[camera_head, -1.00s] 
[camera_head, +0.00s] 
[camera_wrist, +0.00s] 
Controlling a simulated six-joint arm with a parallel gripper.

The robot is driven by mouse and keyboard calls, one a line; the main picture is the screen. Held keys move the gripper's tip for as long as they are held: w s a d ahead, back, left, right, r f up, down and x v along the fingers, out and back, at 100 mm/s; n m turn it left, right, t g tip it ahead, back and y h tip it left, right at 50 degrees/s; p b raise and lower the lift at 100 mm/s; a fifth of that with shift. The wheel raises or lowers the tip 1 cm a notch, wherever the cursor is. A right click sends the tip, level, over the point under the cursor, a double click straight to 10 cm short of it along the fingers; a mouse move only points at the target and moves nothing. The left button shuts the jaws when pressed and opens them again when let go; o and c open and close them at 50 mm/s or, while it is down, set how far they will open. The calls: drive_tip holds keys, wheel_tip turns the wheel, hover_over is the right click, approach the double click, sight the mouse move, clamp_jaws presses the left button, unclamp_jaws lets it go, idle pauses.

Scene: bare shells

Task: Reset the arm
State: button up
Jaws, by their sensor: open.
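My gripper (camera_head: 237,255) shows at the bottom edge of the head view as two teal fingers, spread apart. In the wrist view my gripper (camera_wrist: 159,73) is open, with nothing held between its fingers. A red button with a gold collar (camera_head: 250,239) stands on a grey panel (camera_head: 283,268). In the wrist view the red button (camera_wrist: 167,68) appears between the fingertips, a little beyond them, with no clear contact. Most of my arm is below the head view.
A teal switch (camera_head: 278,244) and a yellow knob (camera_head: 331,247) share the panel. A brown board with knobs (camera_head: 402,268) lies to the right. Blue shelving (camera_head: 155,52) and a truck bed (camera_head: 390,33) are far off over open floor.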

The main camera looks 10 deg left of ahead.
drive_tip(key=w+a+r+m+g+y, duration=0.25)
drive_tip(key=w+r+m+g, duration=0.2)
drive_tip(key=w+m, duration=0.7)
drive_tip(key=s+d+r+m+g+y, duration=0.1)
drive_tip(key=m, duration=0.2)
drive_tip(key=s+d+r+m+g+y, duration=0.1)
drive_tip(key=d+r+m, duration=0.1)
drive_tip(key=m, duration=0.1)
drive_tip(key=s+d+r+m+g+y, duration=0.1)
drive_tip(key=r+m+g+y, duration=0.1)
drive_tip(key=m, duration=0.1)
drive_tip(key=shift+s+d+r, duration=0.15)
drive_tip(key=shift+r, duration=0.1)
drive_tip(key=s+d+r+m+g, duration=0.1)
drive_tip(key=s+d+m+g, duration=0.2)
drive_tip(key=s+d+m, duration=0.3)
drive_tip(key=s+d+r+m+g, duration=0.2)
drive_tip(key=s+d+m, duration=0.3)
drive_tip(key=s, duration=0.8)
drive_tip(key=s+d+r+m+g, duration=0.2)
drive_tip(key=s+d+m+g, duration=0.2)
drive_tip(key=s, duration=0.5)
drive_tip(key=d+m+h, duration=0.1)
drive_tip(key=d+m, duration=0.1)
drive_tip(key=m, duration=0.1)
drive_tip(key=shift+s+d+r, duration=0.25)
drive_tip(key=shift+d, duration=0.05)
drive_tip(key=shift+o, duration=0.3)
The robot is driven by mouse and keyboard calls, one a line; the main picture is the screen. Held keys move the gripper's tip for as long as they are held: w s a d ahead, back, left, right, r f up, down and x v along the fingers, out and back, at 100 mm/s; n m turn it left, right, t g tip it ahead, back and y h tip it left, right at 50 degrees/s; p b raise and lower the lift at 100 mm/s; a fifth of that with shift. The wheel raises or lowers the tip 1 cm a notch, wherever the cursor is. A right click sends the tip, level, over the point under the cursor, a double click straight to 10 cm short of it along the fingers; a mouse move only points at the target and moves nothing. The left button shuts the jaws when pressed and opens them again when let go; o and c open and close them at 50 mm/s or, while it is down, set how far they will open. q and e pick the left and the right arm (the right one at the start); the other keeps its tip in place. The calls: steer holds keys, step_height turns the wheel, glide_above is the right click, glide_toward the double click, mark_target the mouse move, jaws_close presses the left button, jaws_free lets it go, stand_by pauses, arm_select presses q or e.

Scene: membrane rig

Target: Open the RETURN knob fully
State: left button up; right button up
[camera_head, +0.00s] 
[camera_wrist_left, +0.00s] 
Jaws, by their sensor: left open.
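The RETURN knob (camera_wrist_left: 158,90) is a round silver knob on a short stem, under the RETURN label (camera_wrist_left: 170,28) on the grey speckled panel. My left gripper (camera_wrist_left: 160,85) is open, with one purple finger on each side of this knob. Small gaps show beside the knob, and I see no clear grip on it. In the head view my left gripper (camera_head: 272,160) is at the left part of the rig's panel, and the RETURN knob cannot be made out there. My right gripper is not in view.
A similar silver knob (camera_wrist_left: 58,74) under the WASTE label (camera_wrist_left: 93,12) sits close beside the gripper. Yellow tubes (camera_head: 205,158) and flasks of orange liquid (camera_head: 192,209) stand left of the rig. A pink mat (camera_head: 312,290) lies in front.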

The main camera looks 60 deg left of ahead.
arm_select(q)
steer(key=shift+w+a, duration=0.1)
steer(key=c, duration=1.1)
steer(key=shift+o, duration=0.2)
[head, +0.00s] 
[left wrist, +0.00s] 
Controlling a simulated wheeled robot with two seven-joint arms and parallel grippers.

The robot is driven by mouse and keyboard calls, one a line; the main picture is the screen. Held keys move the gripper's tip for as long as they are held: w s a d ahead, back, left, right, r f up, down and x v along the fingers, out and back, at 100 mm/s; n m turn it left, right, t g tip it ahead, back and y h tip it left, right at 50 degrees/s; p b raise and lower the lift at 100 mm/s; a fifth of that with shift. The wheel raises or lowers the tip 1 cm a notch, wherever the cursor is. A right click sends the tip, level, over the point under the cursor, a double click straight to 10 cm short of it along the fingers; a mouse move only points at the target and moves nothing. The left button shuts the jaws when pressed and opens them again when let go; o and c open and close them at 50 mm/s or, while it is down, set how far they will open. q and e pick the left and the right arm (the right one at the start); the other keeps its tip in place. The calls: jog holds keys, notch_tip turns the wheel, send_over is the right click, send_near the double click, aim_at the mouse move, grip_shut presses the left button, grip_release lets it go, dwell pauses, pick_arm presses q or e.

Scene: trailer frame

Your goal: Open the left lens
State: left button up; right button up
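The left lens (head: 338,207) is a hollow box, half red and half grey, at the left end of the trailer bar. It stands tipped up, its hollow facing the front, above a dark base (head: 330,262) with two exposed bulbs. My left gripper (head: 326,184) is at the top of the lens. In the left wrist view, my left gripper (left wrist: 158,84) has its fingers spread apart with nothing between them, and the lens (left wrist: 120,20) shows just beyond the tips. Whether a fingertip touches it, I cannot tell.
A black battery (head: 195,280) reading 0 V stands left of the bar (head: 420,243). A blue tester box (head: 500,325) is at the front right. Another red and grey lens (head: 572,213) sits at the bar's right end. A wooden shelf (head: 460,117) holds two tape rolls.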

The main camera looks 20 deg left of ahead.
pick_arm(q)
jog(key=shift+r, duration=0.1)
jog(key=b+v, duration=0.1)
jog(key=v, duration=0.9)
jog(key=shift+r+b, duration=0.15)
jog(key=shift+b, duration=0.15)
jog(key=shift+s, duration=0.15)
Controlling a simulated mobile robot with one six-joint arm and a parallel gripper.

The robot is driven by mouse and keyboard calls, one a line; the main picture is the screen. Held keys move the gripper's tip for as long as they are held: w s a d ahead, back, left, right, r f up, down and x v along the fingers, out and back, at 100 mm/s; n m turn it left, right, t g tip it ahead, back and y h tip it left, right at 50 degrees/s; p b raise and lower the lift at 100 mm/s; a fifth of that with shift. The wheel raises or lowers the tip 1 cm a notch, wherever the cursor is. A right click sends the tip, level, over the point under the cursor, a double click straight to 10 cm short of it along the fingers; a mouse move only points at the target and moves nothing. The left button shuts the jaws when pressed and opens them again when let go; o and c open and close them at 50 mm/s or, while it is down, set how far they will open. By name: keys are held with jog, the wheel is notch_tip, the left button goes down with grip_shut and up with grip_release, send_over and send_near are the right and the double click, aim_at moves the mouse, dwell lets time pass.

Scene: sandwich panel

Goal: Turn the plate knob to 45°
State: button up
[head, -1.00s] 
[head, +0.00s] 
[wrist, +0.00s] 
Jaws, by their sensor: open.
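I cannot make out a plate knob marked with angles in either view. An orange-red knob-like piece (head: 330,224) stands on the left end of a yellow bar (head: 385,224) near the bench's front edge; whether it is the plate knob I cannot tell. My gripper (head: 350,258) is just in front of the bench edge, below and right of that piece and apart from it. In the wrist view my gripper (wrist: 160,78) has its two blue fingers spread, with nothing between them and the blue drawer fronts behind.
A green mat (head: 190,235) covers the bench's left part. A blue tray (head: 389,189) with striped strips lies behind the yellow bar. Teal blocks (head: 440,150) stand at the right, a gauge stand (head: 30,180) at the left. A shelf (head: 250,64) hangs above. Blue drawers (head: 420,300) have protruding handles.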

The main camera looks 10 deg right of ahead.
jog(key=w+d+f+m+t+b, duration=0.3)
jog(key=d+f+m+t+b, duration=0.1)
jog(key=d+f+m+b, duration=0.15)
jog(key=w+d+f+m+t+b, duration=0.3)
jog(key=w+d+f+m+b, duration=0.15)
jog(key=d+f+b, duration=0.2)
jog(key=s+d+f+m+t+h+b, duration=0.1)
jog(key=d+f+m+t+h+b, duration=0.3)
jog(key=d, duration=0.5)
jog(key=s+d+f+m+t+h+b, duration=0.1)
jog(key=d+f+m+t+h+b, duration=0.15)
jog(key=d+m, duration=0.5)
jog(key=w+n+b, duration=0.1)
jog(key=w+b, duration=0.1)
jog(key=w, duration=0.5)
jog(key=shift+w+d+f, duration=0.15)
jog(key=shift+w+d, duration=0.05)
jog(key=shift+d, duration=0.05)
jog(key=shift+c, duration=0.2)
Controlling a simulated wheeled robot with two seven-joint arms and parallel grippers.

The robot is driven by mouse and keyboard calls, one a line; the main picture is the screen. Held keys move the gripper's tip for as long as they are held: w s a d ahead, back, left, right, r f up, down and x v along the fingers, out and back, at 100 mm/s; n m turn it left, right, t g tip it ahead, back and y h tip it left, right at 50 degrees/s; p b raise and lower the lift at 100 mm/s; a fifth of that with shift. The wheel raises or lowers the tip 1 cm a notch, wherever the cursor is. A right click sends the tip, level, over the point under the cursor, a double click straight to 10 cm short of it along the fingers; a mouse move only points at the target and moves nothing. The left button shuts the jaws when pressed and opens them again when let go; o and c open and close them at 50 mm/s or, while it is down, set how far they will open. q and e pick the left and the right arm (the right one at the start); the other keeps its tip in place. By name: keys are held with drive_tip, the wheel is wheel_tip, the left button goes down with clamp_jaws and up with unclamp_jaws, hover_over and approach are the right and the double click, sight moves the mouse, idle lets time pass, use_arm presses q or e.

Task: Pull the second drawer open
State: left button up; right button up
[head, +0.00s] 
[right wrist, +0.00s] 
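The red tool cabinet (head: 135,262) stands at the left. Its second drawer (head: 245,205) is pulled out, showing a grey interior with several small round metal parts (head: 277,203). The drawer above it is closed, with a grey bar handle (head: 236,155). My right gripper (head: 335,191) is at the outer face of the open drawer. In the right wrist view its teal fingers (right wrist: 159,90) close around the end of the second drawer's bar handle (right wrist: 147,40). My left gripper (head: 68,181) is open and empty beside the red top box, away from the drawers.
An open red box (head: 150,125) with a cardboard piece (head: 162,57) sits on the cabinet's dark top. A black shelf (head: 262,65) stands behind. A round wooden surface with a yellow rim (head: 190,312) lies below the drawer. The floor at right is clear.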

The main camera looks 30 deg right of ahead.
________________
Directive: Determine the number of lines in the listing that hold the word "Controlling", and supply that number and nothing further.

Solution for this problem: 4